• [Data extract]
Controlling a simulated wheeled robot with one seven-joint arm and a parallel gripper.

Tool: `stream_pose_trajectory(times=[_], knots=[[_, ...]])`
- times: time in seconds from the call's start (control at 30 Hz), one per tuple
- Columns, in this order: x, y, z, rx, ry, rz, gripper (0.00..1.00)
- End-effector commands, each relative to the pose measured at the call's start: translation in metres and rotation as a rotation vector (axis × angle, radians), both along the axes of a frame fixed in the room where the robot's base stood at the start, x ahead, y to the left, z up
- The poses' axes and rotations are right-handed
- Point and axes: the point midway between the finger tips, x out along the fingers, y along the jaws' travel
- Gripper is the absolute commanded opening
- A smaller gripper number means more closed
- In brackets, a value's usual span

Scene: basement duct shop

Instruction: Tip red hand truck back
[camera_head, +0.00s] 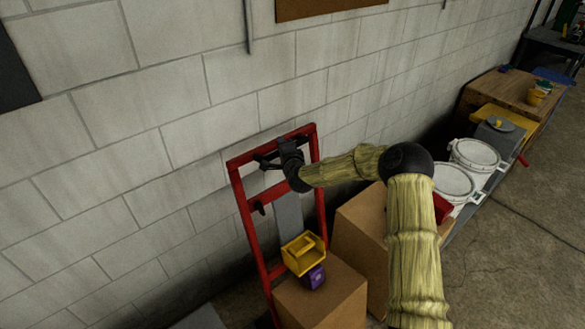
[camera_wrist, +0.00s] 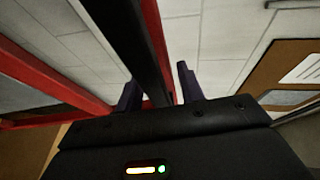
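The red hand truck (camera_head: 248,208) stands nearly upright close to the block wall in the head view, its top bar around my gripper's height. My gripper (camera_head: 262,161) is at the upper part of its frame, with fingers pointing left. In the wrist view, my gripper (camera_wrist: 158,88) has its two dark fingers apart. A dark bar (camera_wrist: 135,40) and a red bar (camera_wrist: 156,35) of the truck run between or just beyond them. A narrow gap shows by the right finger, and I see no firm grip. The truck's foot is hidden behind a box.
A cardboard box (camera_head: 322,305) stands before the truck, with a yellow bin (camera_head: 303,262) and a purple item (camera_head: 314,277) on top. Another box (camera_head: 362,232) is to the right. White lidded buckets (camera_head: 474,155) and a wooden bench (camera_head: 505,88) stand farther right. Open floor lies at right.

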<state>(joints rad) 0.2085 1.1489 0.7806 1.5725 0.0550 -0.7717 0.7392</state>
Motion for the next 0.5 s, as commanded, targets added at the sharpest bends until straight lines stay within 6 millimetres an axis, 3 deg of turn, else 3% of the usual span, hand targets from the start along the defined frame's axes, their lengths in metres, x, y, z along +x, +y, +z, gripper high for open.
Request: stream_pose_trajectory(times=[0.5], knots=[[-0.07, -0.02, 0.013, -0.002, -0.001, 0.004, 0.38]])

• [Short problem] All the lines above are to be given again exactly as they read, with the pictures removed.

• [Task solution]
Controlling a simulated wheeled robot with one seven-joint arm and a parallel gripper.

Tool: `stream_pose_trajectory(times=[_], knots=[[_, ...]])`
- times: time in seconds from the call's start (control at 30 Hz), one per tuple
- Columns, in this order: x, y, z, rx, ry, rz, gripper (0.00..1.00)
- End-effector commands, each relative to the pose measured at the call's start: translation in metres and rotation as a rotation vector (axis × angle, radians), both along the axes of a frame fixed in the room where the robot's base stood at the start, x ahead, y to the left, z up
- The poses' axes and rotations are right-handed
- Point and axes: the point midway between the finger tips, x out along the fingers, y along the jaws' travel
- Gripper is the absolute commanded opening
- A smaller gripper number means more closed
- In brackets, a value's usual span

Scene: basement duct shop

Instruction: Tip red hand truck back
[camera_head, +0.00s] 
[camera_wrist, +0.00s] 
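The red hand truck (camera_head: 248,208) stands nearly upright close to the block wall in the head view, its top bar around my gripper's height. My gripper (camera_head: 262,161) is at the upper part of its frame, with fingers pointing left. In the wrist view, my gripper (camera_wrist: 158,88) has its two dark fingers apart. A dark bar (camera_wrist: 135,40) and a red bar (camera_wrist: 156,35) of the truck run between or just beyond them. A narrow gap shows by the right finger, and I see no firm grip. The truck's foot is hidden behind a box.
A cardboard box (camera_head: 322,305) stands before the truck, with a yellow bin (camera_head: 303,262) and a purple item (camera_head: 314,277) on top. Another box (camera_head: 362,232) is to the right. White lidded buckets (camera_head: 474,155) and a wooden bench (camera_head: 505,88) stand farther right. Open floor lies at right.

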<state>(joints rad) 0.2085 1.1489 0.7806 1.5725 0.0550 -0.7717 0.7392</state>
Motion for the next 0.5 s, as commanded, targets added at the sharpest bends until straight lines stay within 6 millimetres an axis, 3 deg of turn, else 3% of the usual span, hand targets from the start along the defined frame's axes, their lengths in metres, x, y, z along +x, +y, +z, gripper high for open.
Request: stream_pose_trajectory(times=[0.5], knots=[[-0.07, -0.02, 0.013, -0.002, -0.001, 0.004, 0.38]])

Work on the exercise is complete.